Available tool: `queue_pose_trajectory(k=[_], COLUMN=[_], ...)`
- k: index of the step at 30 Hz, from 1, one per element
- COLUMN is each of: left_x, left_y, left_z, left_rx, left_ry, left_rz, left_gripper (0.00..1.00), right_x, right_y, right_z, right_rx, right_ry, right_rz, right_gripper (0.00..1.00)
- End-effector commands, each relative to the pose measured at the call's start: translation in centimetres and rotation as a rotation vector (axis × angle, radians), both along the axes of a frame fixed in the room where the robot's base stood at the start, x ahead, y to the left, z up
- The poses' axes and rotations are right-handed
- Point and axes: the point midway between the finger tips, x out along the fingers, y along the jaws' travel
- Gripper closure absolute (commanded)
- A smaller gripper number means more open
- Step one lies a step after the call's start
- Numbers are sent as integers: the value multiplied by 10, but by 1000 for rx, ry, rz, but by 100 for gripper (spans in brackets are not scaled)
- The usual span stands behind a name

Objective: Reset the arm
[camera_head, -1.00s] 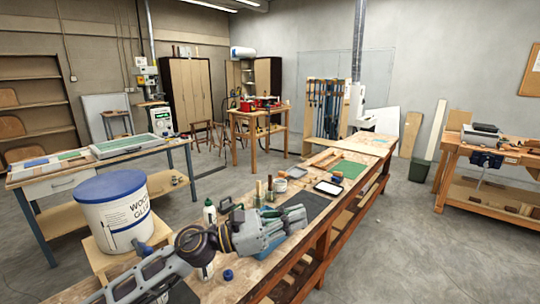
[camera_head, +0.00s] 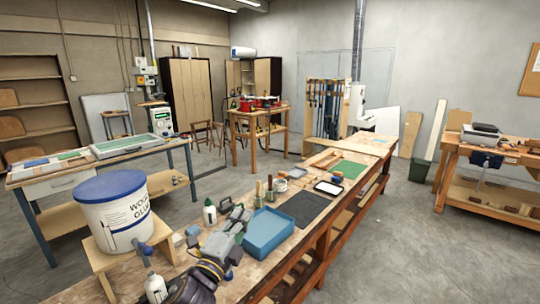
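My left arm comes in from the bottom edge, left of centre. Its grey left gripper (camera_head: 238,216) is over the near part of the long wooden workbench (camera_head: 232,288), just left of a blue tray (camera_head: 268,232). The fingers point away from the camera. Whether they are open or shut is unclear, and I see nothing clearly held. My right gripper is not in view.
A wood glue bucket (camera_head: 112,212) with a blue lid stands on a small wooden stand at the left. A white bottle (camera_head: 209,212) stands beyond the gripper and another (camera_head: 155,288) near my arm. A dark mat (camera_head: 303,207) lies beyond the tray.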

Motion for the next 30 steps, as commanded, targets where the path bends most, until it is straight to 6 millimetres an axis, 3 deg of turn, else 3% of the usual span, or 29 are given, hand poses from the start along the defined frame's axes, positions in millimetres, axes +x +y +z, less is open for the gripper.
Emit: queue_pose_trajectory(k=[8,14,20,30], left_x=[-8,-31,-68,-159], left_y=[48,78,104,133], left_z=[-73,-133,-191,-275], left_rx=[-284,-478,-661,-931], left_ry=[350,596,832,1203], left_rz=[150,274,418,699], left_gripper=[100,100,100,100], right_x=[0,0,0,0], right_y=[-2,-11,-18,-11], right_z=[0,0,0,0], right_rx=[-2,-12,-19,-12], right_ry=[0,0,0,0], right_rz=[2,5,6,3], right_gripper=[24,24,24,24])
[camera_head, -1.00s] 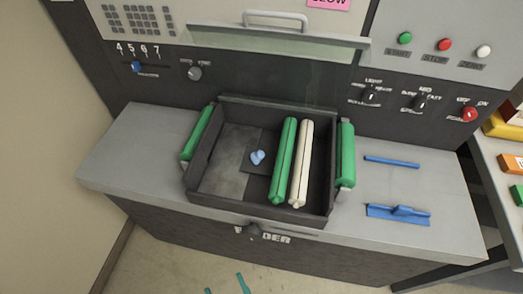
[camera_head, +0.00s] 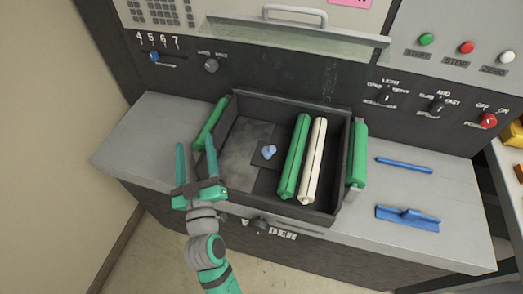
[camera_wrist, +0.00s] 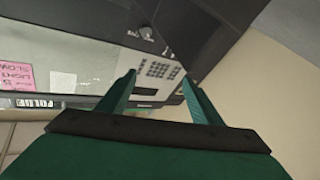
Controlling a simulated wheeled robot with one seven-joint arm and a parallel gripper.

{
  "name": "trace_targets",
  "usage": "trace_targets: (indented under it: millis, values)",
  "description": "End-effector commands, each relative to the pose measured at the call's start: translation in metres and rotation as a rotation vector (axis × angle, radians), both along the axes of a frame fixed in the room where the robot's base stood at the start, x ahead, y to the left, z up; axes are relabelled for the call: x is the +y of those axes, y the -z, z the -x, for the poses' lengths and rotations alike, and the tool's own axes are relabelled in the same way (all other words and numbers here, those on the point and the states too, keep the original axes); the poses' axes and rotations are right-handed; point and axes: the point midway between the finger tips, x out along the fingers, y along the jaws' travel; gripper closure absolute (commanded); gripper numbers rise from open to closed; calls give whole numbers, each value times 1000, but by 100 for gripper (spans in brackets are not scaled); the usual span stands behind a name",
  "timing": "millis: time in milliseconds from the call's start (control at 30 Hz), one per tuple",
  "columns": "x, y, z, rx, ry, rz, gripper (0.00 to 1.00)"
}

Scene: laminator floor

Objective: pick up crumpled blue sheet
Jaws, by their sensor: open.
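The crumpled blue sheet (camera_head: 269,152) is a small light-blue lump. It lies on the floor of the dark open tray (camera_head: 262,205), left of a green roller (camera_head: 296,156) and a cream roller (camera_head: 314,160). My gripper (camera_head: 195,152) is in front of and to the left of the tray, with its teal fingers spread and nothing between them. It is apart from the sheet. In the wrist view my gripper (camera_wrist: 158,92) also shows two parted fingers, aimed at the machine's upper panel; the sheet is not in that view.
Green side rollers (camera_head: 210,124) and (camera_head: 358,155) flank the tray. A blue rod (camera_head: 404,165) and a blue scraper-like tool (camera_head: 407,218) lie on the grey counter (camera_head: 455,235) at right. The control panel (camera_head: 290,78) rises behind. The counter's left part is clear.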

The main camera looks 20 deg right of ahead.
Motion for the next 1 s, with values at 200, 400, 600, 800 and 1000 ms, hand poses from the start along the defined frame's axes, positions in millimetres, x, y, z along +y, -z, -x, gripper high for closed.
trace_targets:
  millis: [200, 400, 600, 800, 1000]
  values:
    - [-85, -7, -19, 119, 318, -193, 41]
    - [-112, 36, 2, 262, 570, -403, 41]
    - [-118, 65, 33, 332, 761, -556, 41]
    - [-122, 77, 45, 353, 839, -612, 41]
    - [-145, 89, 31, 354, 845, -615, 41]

--

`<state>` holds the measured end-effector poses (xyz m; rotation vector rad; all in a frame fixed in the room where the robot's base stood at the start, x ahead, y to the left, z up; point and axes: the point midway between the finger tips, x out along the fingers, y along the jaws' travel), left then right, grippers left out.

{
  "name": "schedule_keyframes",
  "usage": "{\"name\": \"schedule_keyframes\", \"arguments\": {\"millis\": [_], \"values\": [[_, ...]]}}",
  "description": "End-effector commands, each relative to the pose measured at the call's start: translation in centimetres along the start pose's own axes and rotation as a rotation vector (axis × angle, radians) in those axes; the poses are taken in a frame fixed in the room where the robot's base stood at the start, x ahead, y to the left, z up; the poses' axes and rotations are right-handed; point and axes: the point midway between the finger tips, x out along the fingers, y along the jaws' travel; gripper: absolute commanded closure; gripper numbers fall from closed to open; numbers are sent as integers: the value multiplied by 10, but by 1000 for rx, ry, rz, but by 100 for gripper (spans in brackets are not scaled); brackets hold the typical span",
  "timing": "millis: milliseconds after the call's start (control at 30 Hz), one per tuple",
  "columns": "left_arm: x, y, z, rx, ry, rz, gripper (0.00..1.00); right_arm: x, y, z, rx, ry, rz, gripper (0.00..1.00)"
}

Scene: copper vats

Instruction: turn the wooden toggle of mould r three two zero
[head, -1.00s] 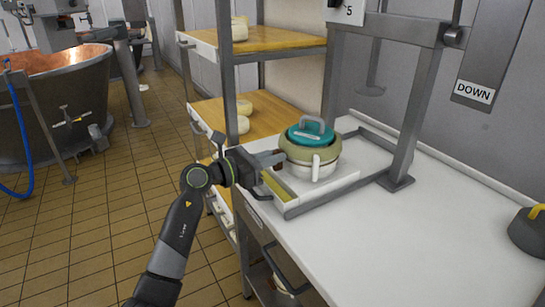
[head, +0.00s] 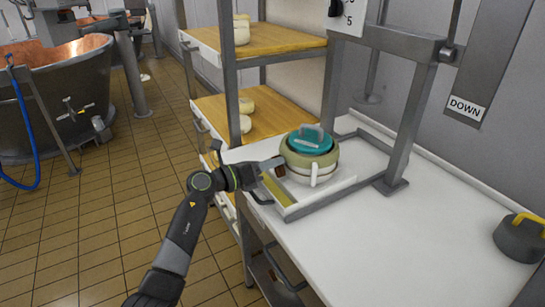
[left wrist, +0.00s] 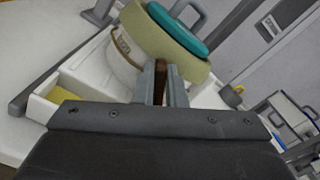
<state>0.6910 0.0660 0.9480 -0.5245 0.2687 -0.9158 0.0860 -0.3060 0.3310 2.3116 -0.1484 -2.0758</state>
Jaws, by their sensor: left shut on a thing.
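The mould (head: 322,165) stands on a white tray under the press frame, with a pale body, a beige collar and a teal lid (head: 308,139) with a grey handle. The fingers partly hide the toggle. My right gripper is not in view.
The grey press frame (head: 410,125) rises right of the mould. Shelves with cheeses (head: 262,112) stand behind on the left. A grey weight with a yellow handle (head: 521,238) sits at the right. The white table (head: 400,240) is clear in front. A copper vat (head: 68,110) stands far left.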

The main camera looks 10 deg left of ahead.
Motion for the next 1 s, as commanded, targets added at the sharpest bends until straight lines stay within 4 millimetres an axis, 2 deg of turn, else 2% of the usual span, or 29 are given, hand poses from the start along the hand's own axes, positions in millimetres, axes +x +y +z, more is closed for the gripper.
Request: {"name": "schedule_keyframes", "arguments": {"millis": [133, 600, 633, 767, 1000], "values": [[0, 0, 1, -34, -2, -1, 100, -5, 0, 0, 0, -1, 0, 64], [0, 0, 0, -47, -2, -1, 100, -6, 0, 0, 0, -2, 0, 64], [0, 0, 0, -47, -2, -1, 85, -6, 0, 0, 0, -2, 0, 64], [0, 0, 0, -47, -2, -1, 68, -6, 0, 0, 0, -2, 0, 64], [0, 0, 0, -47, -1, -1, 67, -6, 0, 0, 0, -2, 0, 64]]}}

Your objective — Extract all lines of the records above that include "turn".

Solution below —
Motion for the next 30 steps, as commanded, targets where the path bends most, until it is straight to 6 millimetres an axis, 3 deg of turn, else 3% of the usual span, or 29 are given, hand poses from the start along the defined frame's axes, positions in millimetres, axes +x +y +z, less is open for the gripper.
Instruction: turn the wooden toggle of mould r three two zero
Motion for the next 1 s, as commanded, targets added at the sharpest bends until straight lines stay within 4 millimetres an axis, 2 deg of turn, else 2% of the usual span, or 29 are given, hand poses from the start along the hand's own axes, positions in millimetres, axes +x +y +z, more is closed for the gripper.

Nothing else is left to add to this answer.